El poeta
Viajaré en el tiempo, hacia Córdoba, en 1949. Sigo al hispanista Brenan, que llega en tren, en febrero. A través de sus ojos, extrañados, de otro país, miraré Córdoba, ciudad que Brenan ve de color amarillo, gastada, pobrísima, espléndida, encantadora, gloriosa. Hay casas de dos pisos y patio con macetas y fuente. La gente está "excesivamente orgullosa de su ciudad", pero ignora su pasado, no sabe quién es Góngora. El profesor de instituto, donde estudian los niños ricos y de clase media, preparados en la enseñanza primaria de la Iglesia católica, dice que poquísimos pobres estudian. "Uno no puede andar por Córdoba sin sentirse horrorizado por la pobreza", anota Gerald Brenan en febrero de 1949. "Esto es peor, mucho peor que cualquier otra cosa que yo recuerde".
Es el mundo en que empezó a escribir su poesía Pablo García Baena.

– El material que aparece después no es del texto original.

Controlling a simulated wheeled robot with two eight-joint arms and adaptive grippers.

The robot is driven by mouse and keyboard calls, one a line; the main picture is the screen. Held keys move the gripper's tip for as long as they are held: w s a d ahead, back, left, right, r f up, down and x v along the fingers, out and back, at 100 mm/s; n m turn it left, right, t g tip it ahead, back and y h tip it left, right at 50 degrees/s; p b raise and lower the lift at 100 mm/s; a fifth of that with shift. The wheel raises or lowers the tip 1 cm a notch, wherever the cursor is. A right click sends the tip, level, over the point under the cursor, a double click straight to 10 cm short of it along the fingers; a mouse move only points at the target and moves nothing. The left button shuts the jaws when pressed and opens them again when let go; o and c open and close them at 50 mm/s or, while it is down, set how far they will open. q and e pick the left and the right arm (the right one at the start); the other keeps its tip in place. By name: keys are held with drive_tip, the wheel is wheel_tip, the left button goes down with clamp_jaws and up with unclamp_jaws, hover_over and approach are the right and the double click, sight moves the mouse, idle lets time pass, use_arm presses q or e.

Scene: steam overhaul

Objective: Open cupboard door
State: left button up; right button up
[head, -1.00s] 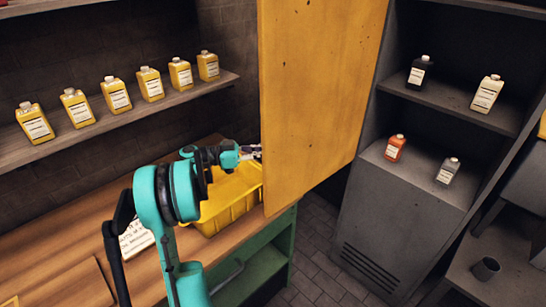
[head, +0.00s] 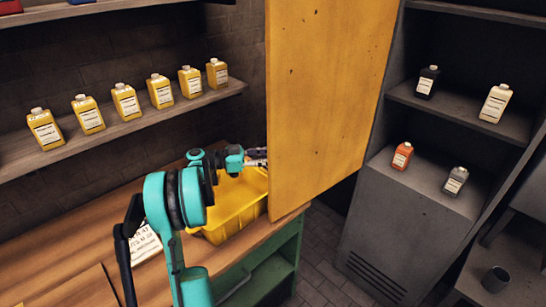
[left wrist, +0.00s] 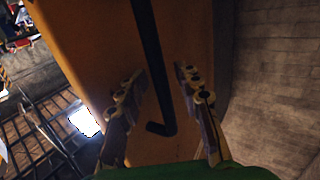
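The yellow cupboard door (head: 328,90) stands swung well out from the grey cupboard (head: 400,225), whose shelves are exposed to its right. My left gripper (head: 262,158) is at the door's left side, low down, in the head view. In the left wrist view, my left gripper (left wrist: 158,85) has its two fingers spread apart in front of the orange-yellow door face (left wrist: 85,50). A dark bar handle (left wrist: 150,60) runs down between the fingers in the picture, with visible gaps on both sides. I cannot tell its depth relative to the fingertips. My right gripper is not in view.
A yellow bin (head: 232,210) stands on the wooden bench (head: 75,235) below my left forearm. Several yellow bottles stand on a wall shelf (head: 190,105) at left. Bottles also stand inside the cupboard. Tiled floor (head: 325,285) is clear between bench and cupboard.

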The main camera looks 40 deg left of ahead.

Entonces inventó una Grecia real, material, de ninfas, siestas y racimos fecundos, junios felices e inagotables para el abrazo con la tierra y los hombres. El hilillo del arroyo se fundía con el raudal de los torrentes, bajo los astros y los árboles como antorchas. Estaban vivos los dioses antigos: Pan, el zagal, cantaba con un junco en los labios. Los muchachos seguían la llamada, el murmullo misterioso del bosque, que daba miedo. Como dijo un poeta inglés: Echamos de menos a los dioses, no nos importaría beber de creencias extinguidas con tal de sentirnos un poco menos desprotegidos.
Pablo García Baena creó una Grecia íntima, cordobesa, una Edad de Oro en los plomizos años 40 y 50. Ideó un mundo mediterráneo, generoso, saludable, frutal, donde uno era libre y soberano, decidía en asamblea los asuntos de la ciudad y vagaba por las huertas en compañía de dioses y diosas. Ser poeta es una manera de ser extranjero, y Pablo García Baena se convirtió en dos veces extranjero: ciudadano de su Grecia de Córdoba, y hermano de tantísimos poetas de la Europa nórdica que viajaban a España, Italia o Grecia, huyendo de sus padres y en busca de una pureza perdida en los tiempos de la gran industria. Aquí sólo había la lenta industria del desastre heredado. El paraíso sólo existe en la imaginación.
Pero Pablo García Baena también transfiguró su realidad cordobesa en mito: un cuento de barberías, talabarterías, tiendas de ultramarinos, pájaros exóticos pintados en las cajas de dulces, juglares y doncellas, latas de carne de membrillo como escudos vencidos de guerreros, Sandokan y Robinson, un niño rodeado de bufandas, con fiebre, en la casa de luto, que a través del balcón descubre la fábula de la Semana Santa, la Oración del Huerto y la larga trompeta morada del Jueves Santo. El deseo de leyenda lo embarca en ilusorios viajes por el Atlas Universal, de Veracruz al Bósforo, "muchacho infatigable bajo la dulce lámpara", o, más lejos, en otro mundo, en el cielo de un cine provincial un domingo de 1950.
Estoy leyendo a Pablo García Baena un sábado de 2004. Hacia 1950, Pablo García Baena escribía poemas que adivinaban en el pasado mítico lo que se iba a escribir en el futuro. Sigue escribiéndolos. Estos días le rendimos homenaje.